When I asked John - three times - "How are things (i.e. traffic) on your side?" and three times he said NOTHING, it wasn't a slam to ask, "What were you thinking?" It was a genuine question. How many times have I said to John, "What was the basis of that thought/action? What were you thinking?"??? What was at the root of your action, what formed the basis of your thought. Not what was the trigger. What was the foundational concept that formed its groundwork.
If John HAD gotten to the heart of WHY he was so sure I was turning right, not left, that he couldn't answer a question that seemed contrary to that turn, he would NEVER have answered, "I don't know." He would have realized - as we both did, independently, later - that he expected I was heading to King of Tarts. Which meant a right turn, not a left. He didn't just think I would turn right, he had a darn good reason for thinking that. And if he'd said to me, at the time, "I thought you were going to King of Tarts," all would have been clear. But he didn't & that seemed utterly unlogical to me & utterly scary, since he didn't answer a clearly worded & repeated question.

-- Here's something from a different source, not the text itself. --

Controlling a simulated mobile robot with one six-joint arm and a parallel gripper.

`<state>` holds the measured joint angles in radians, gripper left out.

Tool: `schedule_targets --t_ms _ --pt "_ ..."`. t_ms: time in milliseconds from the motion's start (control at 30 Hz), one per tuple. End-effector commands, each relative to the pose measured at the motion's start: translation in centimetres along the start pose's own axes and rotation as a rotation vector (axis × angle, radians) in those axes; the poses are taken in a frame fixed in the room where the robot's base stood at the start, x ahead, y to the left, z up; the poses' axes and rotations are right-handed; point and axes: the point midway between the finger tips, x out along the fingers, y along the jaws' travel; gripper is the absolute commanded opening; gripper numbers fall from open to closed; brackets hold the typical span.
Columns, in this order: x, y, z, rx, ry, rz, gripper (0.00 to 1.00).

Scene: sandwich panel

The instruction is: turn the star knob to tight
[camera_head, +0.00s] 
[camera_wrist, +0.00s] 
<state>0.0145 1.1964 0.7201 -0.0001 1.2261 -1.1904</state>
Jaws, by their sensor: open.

It's impossible to imagine how being around that sort of life approach - wanting to know the fabric of a person's thought, not just the thought - could drive people right up a wall. And if I can't remember a time I wasn't trying to figure out what seemed to be experienced by my family as metaphysical fingernails on a chalk board, I sure as heck can't remember a time that wanting to know the deepest whys & wherefores didn't matter to me.
The light dawns. And although it doesn't change anything that was, doesn't change that I am as I am, it does make sense. And I feel total sympathy for how over-the-top, screeeeeetching bad it had to be for others to experience. Praise be, John gets it. Imagine if he didn't??